Last dredged by the Army Corps of Engineers in the late 1970s and currently devoid of entrance buoys, the Willapa Bay bar is notoriously fickle and hazardous to navigate. The constant shifting and shoaling of sediments makes it an essentially unchartable channel—a reality that the Coast Guard has officially acknowledged and that the region’s crabbers have long chanced in pursuit of a livelihood. As a 2021 Coast Guard report put it: “You should only attempt to cross Willapa Bay Entrance if you are intimately familiar with the entrance.”
It is precisely this dynamism that interested Thomson, and the sponsor of his team’s research.
APL-UW is one of 13 DoD-sponsored University Affiliated Research Centers (UARC’s), most of which are associated with a specific branch of the U.S. military and receive funding through said branch’s research office. Since its inception at the height of World War II, APL-UW has been affiliated with the Navy.
“I am five generations removed from the person who made the wave forecast at D-Day,” said Thomson. “My advisor’s advisor’s advisor’s advisor.”
And from the Navy’s perspective, how to best predict the behavior of seemingly unpredictable waters and sediments, is of fundamental interest.
As Thomson put it last month at the Pacific County Marine Resource Committee’s science conference: “The Navy would like to know how the waves and currents and shoals work in a place like that. Can you quickly sample it, figure it out, and can you get a boat through it?”
To that end, the researchers deployed various sensors and instruments to collect data beneath, on, and above the water’s surface. They dragged salinity, turbidity, and temperature-sensing probes through the water column. They temporarily moored six research buoys, each equipped with sonar-esque Doppler profilers that could measure the speed of currents at different depths. They set other buoys adrift on the tides. One meandered out of Willapa Bay, into Grays Harbor, and back, making giant offshore loops along the way. Another floated down to the south end of Willapa Bay. All could be tracked online.
Both the boat-based researchers and a shore-based team flew drones in order to film waves breaking from different angles. The speed and frequency of these waves, which can be gleaned from the video footage, will ultimately help the researchers describe the underlying bathymetry. Or in other words, they can begin to describe what’s happening beneath the surface, simply by observing what’s happening above it.
It isn’t so much the team’s exact measurements of waves, currents, and bathymetry in Willapa Bay that the Navy is interested in. After all, any momentary “snapshot” of conditions in the bay is likely to be obsolete—if not within a few months, then certainly within a few years.

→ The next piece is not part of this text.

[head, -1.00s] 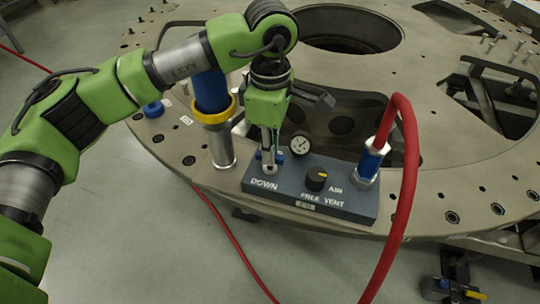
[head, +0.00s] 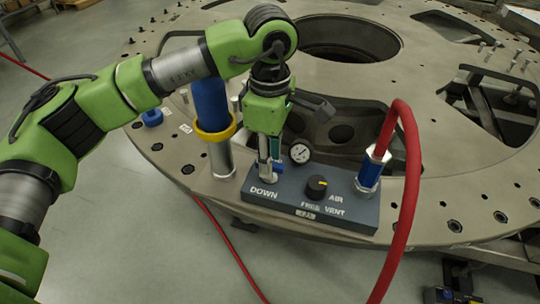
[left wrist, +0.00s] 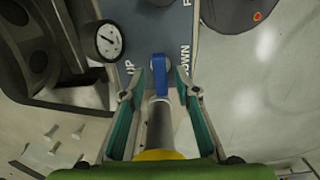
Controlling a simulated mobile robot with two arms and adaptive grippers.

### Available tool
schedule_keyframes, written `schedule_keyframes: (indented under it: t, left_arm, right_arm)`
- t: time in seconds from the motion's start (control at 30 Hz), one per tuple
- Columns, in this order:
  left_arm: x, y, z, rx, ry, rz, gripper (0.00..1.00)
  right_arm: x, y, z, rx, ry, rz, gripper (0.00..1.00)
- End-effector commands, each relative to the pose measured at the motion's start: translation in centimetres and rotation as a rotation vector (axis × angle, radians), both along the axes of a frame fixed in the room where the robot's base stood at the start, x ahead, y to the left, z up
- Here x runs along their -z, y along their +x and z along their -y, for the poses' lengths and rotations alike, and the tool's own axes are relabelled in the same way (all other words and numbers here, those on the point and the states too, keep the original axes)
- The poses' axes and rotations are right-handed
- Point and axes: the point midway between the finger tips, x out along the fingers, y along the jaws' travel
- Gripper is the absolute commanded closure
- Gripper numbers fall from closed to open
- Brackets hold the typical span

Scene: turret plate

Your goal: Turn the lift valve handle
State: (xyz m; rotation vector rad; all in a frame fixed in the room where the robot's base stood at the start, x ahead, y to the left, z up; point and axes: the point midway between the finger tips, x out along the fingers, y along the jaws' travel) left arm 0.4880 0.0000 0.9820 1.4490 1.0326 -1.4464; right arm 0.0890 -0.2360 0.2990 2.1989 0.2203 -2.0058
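The valve panel (head: 345,213) is a dark grey box at the front edge of the round plate. Its blue lift valve handle (left wrist: 160,80) lies between the UP and DOWN labels in the left wrist view. In the head view the handle is mostly hidden behind my gripper. My left gripper (head: 267,175) points down at the panel's left end, by the DOWN label. In the left wrist view its fingers (left wrist: 158,85) are open, one on each side of the handle, with a gap visible on both sides. My right gripper is not in view.
A silver post with a yellow collar (head: 216,133) stands close left of the panel. A gauge (head: 300,153) sits behind it. A black knob (head: 316,188) and a red hose (head: 411,180) on a blue fitting are to the right.

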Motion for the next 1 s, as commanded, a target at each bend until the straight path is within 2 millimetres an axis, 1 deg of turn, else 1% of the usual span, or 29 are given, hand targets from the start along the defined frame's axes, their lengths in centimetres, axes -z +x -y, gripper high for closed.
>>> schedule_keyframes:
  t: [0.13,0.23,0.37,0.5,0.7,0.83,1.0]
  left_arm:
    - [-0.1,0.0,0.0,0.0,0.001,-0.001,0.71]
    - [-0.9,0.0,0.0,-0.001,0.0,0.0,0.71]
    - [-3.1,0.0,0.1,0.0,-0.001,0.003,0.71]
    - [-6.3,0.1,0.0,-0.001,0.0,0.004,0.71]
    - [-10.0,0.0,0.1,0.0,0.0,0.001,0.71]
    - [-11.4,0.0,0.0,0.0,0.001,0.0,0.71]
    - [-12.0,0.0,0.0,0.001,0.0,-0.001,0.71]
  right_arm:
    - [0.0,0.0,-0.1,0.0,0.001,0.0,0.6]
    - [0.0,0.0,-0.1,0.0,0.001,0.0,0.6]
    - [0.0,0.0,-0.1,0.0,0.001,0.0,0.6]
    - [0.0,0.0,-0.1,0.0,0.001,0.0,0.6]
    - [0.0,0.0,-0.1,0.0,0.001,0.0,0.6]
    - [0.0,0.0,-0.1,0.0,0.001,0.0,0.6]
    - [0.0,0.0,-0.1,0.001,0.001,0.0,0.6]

Rather, it’s the research team’s methods that could presumably be replicated in an operational context.
The Navy could “fly a drone like we’re about to, take a whole bunch of images of the shoals and the waves breaking, map exactly where the shoals are, and how deep they are,” and figure out “under what conditions the waves are dangerous and breaking…what the phasing of the currents is, [and] how strong the currents are,” said Thomson.
“Are the currents faster than your SEAL delivery team vehicle can go? Are they slower? It’s rapid assessment and understanding of an environment.”
The self-described “ocean nerds” aboard the R/V Echo haven’t been deterred from pursuing their own lines of inquiry and coming up with their own hypotheses about the bay, however. Hegermiller, for instance, suspects that shoaling and accretion in the middle of the entrance to Willapa Bay may have something to do with the way northward-moving sediments offshore are rounding the sand spits extending off Leadbetter Point.
“[The sediment] has got a long ways to go before it gets here,” she said, pointing on a map to the spot where the team bumped into the exposed shoal that morning. “And so it’s ending up here, and then the waves and the currents together are like, kind of keeping it in this zone.”
Navy achieves own goals
It isn’t lost on Thomson, however, that no matter how one spins it, his team’s project isn’t designed to respond to the needs of the local community.
The data the researchers have gathered will likely refine LiveOcean, a computer model built and maintained at the University of Washington. The model forecasts ocean conditions all along the Washington coastline and can provide useful information to the region’s shellfish farmers.
But ultimately, neither the Navy’s operationally driven, nor the researchers’ curiosity-driven application of the data are likely to be immediately useful to those who live with the most extreme effects of bay’s dynamism.
“We are short timers, and I feel bad about that,” said Thomson.
“We’re not here to solve the erosion problem, and we’re not here to give you permanent, long term monitoring of your bay,” he continued. “We’re here to use your site, your backyard, your home…and I’m very sensitive to that. Like, I’m not a local, right? We’re here to use it as a great test case for how to observe and understand a system like this—one that is still mostly in its natural state, and one that is extremely challenging and even dangerous.”
For now, the researchers are returning north with an enormous trove of data. The scientific knowledge they generate with it may one day complement the community’s own intimate and experiential understanding of a wild and restless bay.